Pour la plupart des êtres humains, la vie est immédiate, instantanément vécue comme une succession d'instants puis de moments dont l'écoulement sert, en marquant de son empreinte une âme qui le mémorise, à construire l'image de son soi. Si on se sent une personne (si on le rêve, peut-être, comme le pensait le personnage de Rust Cohle dans True Detective), c'est parce que par-delà la série d'accidents qui l'ont marquée, les sensations infinies qui ont construit ses souvenirs, notre âme, lorsqu'elle se projette dans un flot d'images qu'elle situe une heure comme un an en arrière, se sent toujours identique à elle-même. Le temps, en fait, est la matrice sur laquelle un être se construit par le biais de ses perceptions. Ce n'est pas un hasard si c'est le temps, à travers le titre de son oeuvre fleuve, que Marcel Proust cherche à retrouver ; au-delà d'un exercice flou sur la mémoire, dont il importerait de dégager les lois avec l’œil amusé d'un enfant qui se retrouve et la précision d'un scientifique qui se découvre, la Recherche est celle d'un homme par lui-même, et bien plus que Du côté de chez Swann, À l'ombre des jeunes filles en fleurs me permet d'en saisir la portée.

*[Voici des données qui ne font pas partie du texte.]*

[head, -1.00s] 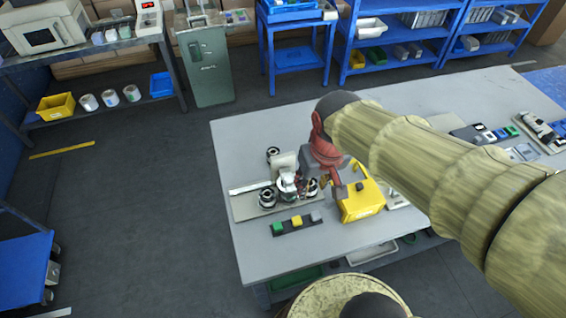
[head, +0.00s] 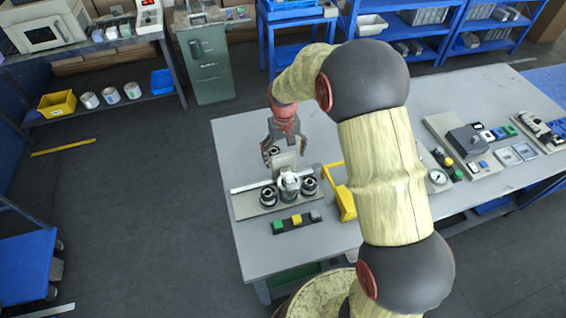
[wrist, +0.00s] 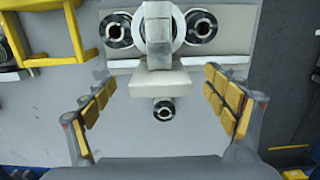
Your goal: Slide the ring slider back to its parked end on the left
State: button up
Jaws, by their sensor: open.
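The wrapper unit stands on a grey base plate (head: 246,208) near the table's left end. A pale upright block with a white ring-shaped part (head: 289,182) sits in its middle, between two dark rollers; I take this as the ring slider, but cannot be sure. In the wrist view the grey block (wrist: 158,35) stands before the white ring, with a pale block (wrist: 160,82) nearer me. A white rail strip (head: 250,186) runs left to right. My gripper (head: 284,150) is open at the unit's far side, its fingers (wrist: 163,97) spread either side of the pale block, seemingly not touching.
A small dark roller (wrist: 163,110) lies between my fingers in the wrist view. A yellow frame (head: 345,202) stands right of the unit, partly behind my arm. A button strip (head: 297,222) lies in front. The table left of the unit is clear.

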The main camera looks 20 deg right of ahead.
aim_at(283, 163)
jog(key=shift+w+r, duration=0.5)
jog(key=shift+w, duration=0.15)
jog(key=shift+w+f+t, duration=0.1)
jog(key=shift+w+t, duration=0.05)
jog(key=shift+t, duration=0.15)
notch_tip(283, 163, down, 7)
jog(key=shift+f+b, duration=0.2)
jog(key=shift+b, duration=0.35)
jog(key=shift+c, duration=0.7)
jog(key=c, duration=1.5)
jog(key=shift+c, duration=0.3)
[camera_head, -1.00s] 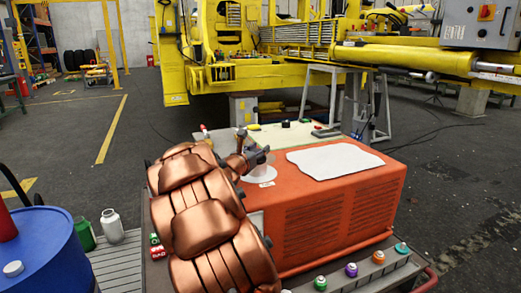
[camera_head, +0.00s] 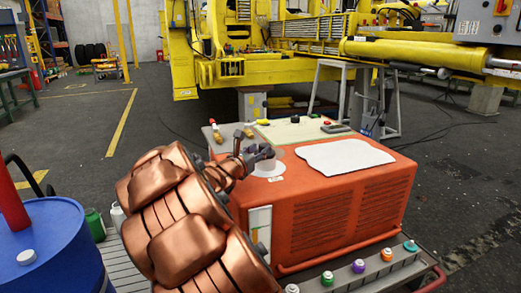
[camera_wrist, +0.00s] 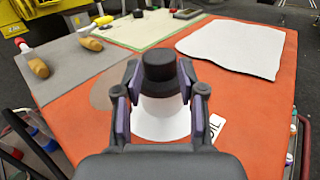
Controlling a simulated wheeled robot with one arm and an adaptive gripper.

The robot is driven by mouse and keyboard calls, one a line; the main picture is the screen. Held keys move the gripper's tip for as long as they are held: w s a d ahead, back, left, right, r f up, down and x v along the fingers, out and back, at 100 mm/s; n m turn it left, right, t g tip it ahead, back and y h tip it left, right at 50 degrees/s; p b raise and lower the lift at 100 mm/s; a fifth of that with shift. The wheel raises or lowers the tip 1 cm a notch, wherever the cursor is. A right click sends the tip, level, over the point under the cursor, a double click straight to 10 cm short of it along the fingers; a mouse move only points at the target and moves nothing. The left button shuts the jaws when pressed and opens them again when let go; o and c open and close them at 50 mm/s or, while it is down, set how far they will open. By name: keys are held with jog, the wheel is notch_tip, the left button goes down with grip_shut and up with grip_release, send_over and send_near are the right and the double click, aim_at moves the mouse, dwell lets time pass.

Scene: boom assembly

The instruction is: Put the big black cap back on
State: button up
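The big black cap (camera_wrist: 159,72) is between the fingertips of my gripper (camera_wrist: 159,78) in the wrist view. The fingertips appear to touch its sides. A white, cone-shaped neck (camera_wrist: 160,122) shows directly below the cap, on the orange housing beside an "OIL" label. I cannot tell whether the cap rests on the neck or is held just above it. In the head view my gripper (camera_head: 262,153) is low over the white round base (camera_head: 267,168) of the neck; the cap is hard to make out against the dark fingers.
The orange housing (camera_head: 335,215) carries a white sheet (camera_head: 345,157) at right. Behind are a pale green mat (camera_head: 283,133) with a smaller black piece (camera_head: 295,119), and wooden-handled tools (camera_wrist: 38,67) on a grey surface. Coloured-lid bottles (camera_head: 358,267) line the front. A blue drum (camera_head: 45,245) stands left.

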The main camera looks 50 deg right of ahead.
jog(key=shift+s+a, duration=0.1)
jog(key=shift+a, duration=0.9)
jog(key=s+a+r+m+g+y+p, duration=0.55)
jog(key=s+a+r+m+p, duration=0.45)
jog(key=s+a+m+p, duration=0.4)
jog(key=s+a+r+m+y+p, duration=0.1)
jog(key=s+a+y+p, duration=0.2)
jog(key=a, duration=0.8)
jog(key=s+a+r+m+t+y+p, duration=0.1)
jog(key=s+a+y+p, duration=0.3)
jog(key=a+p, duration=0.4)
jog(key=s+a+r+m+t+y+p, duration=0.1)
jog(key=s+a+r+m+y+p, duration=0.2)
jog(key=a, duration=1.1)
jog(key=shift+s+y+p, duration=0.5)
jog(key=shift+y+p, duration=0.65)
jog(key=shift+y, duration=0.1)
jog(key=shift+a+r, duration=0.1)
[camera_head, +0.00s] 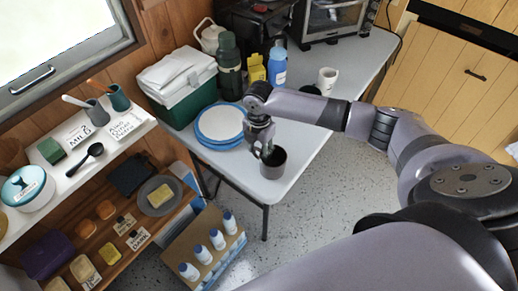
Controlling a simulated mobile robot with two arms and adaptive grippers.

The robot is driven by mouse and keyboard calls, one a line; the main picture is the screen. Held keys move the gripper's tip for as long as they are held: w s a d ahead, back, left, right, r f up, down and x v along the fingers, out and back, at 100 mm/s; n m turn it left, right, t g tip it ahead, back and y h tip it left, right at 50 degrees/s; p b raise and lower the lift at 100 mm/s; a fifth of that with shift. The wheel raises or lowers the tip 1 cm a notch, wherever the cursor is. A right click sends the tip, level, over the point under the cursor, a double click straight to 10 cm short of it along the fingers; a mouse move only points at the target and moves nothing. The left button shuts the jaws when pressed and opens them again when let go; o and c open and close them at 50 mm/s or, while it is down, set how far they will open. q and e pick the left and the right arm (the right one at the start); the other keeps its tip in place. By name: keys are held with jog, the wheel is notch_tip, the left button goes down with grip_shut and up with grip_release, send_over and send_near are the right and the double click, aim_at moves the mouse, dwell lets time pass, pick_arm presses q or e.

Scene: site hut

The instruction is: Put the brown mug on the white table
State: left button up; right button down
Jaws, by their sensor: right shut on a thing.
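The brown mug (273,164), dark greyish-brown in this light, is upright at the near corner of the white table (305,143). My right gripper (267,152) points down at the mug's far-left rim and is shut on it. I cannot tell whether the mug's base touches the tabletop or hangs just above it. The gripper partly hides the mug's rim. My left gripper is not in view.
Blue-rimmed plates (221,122) are stacked left of the mug. A green cool box (180,92), a green flask (229,60), a blue bottle (277,66) and a white mug (327,80) stand farther back. A box of white bottles (204,245) is on the floor.

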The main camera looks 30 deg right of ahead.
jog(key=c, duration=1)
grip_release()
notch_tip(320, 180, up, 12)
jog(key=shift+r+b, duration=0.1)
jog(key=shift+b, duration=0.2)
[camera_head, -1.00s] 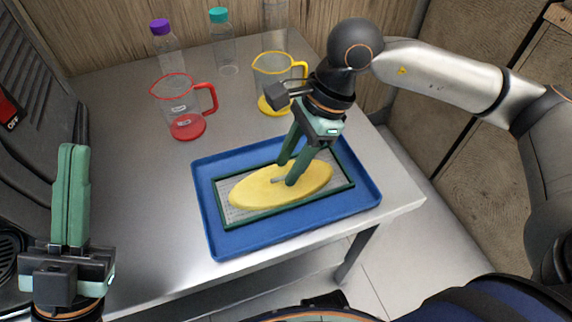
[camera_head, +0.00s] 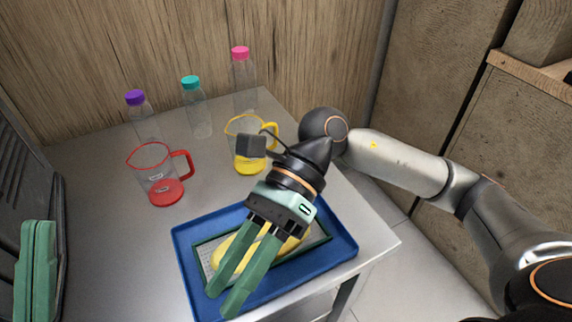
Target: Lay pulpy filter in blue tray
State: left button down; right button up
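The pulpy filter (camera_head: 206,260), a mesh in a dark green rectangular frame, lies flat inside the blue tray (camera_head: 345,252). Yellow pulp (camera_head: 226,254) covers its middle. My right gripper (camera_head: 225,300) is open, with a gap between its green fingers. It is raised above the tray, its fingers slanting toward the front left, and hides part of the filter and pulp. My left gripper (camera_head: 38,226) is at the left edge, apart from the tray, its fingers shut together with nothing seen between them.
A red jug (camera_head: 160,174) and a yellow jug (camera_head: 246,148) stand behind the tray. Bottles with purple (camera_head: 135,98), teal (camera_head: 191,83) and pink (camera_head: 240,53) caps stand further back. The grey table (camera_head: 110,245) is clear left of the tray.

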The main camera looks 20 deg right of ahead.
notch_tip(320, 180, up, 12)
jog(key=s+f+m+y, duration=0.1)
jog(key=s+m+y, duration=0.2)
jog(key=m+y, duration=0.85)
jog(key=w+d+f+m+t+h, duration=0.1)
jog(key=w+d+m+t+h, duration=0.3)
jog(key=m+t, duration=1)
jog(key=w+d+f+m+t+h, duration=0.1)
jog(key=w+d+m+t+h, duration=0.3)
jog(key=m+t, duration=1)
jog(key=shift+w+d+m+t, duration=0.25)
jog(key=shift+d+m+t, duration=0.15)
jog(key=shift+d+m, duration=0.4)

Le premier opus de cette heptalogie, en effet, butait à mon sens sur deux écueils pour emporter définitivement l'adhésion si on persiste à le prendre pour lui-même et sans le considérer comme l'amorce d'une oeuvre plus vaste dont il est artificiel de le dégager. Tout d'abord, la vaste partie consacré à l'amour de Swann pour Odette, se détachant du narrateur, s'éloignait de l'autobiographie pour prendre les couleurs d'un récit psychologique qui bien que très subtil se heurtait à la distance qui séparait le couple étudié du narrateur et a fortiori du lecteur. Indirect, transitant par la plume d'un tiers, le déroulement du récit glaçait à mon sens l'histoire des personnages dans la sphère de la conjecture ou de l'esquisse, de l'approximation d'un phénomène si volatile qu'il s'évapore au contact du souffle de qui tente de le traduire par des mots. Certes, on comprenait bien que le narrateur tenait son histoire de Swann lui-même, et qu'il la décryptait à l'aide de son propre et très riche vécu, mais tout de même ; on ne pouvait à mes yeux donner à cet Amour de Swann l'habit immaculé de la vérité sans nier que nos propres vies nous échappent (n'est-ce pas d'ailleurs l'objet de toute la Recherche ?), que nous serons éternellement à nous-mêmes un mystère et aux autres ô combien davantage. Il fallait donc admettre se trouver, à propos du malheureux Swann, devant une histoire de seconde main, déjà retravaillée par une optique particulière qui privait d'une idée parfaite de l'original, et se tenir respectueusement devant une histoire étrangère dont la vie était déjà un peu morte puisqu'elle devait pour renaître s'offrir corps et âme aux mains expertes et artistes d'un narrateur extérieur.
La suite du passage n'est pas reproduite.